Do you really not know the difficulty (and manpower costs) of wading through millions of paper (not digital) document held in thousands of locations that law enforcement must undertake to search these records, or are you being purposely dishonest with your response?
You also 'forgot' that 40% of gun sales in the US don't go through a dealer, they're part of those untracked private sales.
#1 - Yes. Expanded record keeping across the country, and limits to the numbers of guns that can be owned.
#2 - Sorry, I mean GPS not RFID. I build a lot of devices with tracking chips at work, they're not very expensive and would be pretty easy to set up for tracking. Even easier with limited numbers of firearms per person. Tremendous benefit from this . . . stolen weapons, hidden weapons, when police plan to raid a house they can get a good idea of what firearms are going to be in it before hand and will be able to reduce the force used, etc.

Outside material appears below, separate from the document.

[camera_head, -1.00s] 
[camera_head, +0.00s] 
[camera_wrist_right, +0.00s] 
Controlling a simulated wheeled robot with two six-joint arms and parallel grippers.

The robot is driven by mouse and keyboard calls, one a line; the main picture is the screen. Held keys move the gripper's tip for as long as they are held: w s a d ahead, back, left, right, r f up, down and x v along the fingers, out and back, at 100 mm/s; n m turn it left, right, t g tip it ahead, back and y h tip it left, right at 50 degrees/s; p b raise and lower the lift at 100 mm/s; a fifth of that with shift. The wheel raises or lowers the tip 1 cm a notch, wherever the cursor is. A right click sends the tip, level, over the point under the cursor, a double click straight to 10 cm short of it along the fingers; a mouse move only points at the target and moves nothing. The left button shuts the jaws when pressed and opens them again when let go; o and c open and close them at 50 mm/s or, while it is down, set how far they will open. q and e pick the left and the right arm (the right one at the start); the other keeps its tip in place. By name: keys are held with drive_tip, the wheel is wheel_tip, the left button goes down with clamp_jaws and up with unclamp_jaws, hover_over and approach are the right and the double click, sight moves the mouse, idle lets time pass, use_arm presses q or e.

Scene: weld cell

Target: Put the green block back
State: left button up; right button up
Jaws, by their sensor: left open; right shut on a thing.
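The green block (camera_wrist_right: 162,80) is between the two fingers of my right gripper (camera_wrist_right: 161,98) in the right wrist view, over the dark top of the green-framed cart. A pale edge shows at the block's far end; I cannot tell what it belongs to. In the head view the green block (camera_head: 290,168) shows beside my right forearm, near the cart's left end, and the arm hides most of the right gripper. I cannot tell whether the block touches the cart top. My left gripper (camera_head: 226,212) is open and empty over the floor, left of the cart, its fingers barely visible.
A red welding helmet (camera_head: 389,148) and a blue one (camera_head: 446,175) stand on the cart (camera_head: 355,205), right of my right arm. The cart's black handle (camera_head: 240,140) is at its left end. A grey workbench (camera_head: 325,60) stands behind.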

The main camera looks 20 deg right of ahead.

#3 - Ah. Moving goal posts. First you didn't want to talk about any crime but the one in the OP, now we don't want to talk about the shooting. I see how it is.
We might be talking about two different things. Why would anyone need to wade through a pile of paperwork? I'm thinking about a case where a bad guy does something bad with a gun and gets caught. The authorities don't have to wade through any large quantity of paperwork, they just follow the chain of custody for that serial number. If, of course, the criminal hasn't filed it off, in which case the database does you no good anyway. Am I misunderstanding what you're saying?
I didn't "forget" private sales. I was including them in my response to #1. Besides, this is another example of a mechanism that is seldom enforced and even more rarely used in solving a crime, and once again, becomes impotent once the serial number is filed off. It sounds effective in theory, but historically hasn't proven to have much (if any) effect.
GPS (not RFID): GPS is a battery hog. Are the cops going to come knock on gun owners' doors every time someone forgets to charge up their device? This sounds like a logistical nightmare. Also, a large number of guns used in crimes have been stolen (or "stolen"), and would likely have this device promptly disabled anyway.
#3 - you're right--I did move the goalposts. Thanks for pointing that out. :) The debate shifts between the two so fluidly, it's hard sometimes to keep up. I think it's also worth reiterating that this event is very much a black swan, and public policy is rarely well-served with a basis of such events, tragic as they may be.
WRT limiting the total number of guns a person can own, let's explore a bit more. Sure, a person with a pistol and a rifle is potentially more dangerous than someone with only one of them. But the guy with 50 guns isn't going to pose much more of a threat to the public than the guy with 10. And how do you set the limit? I can easily come up with a list of 10 guns I'd be interested in owning, without it seeming outlandish. A .22 rifle for plinking, a compact concealed carry pistol, a full-size pistol for the night stand, a shotgun for shooting clay pigeons, an AR-15, an M1 Garand (just because they're really cool), a carry pistol for DW, a bolt-action 30-06 or .308 for longer-range shooting, a smaller .22 bolt-action rifle for the kids to learn on, and a 20-gauge shotgun for the kids as well. How would such a limit work on households with multiple adults? Do you limit it by type of weapon?
-In USA, gun homicides ex gangs are about 2,000 per year, of which about 1,000 are by cops, the vast majority of which are justified. This leaves about 1,000 homicides per year, 3 per day, by non-gang civilians.
Good point. If we exclude all bullet deaths, we only have ~20* deaths per year from guns.
* A completely made up number but a lot of the "facts" in this thread are similarly made up or based on questionable studies.
He's not making up the statistics--those are straight from the FBI (albeit rounded a bunch), except I don't know about the "1,000 by police" number, which I'm not familiar with. I think part of the point is that discussions of gun control are centered around removing the "how" from the equation, without addressing what is the larger issue--the "why."
Your argument that gun control laws don't work because one man got around them is total bullshit. Since Jan 2013 there has been 1516 mass shootings in the US (population 323 million). Norway (population 5 million) should then proportionally and statically have had... 23.46. As far as I know (and I live in this region of the world, and regularly watch Norwegian telly - I haven't been able to find any statistics..) None.. Zip.. Nada... Anders Breivik's attack was in 2011, and totally skewed gun deaths statistics in Norway.
The "1516" number is utter hogwash. It was created by compiling every incident that could be interpreted to fit in a very broad classification of "mass shooting."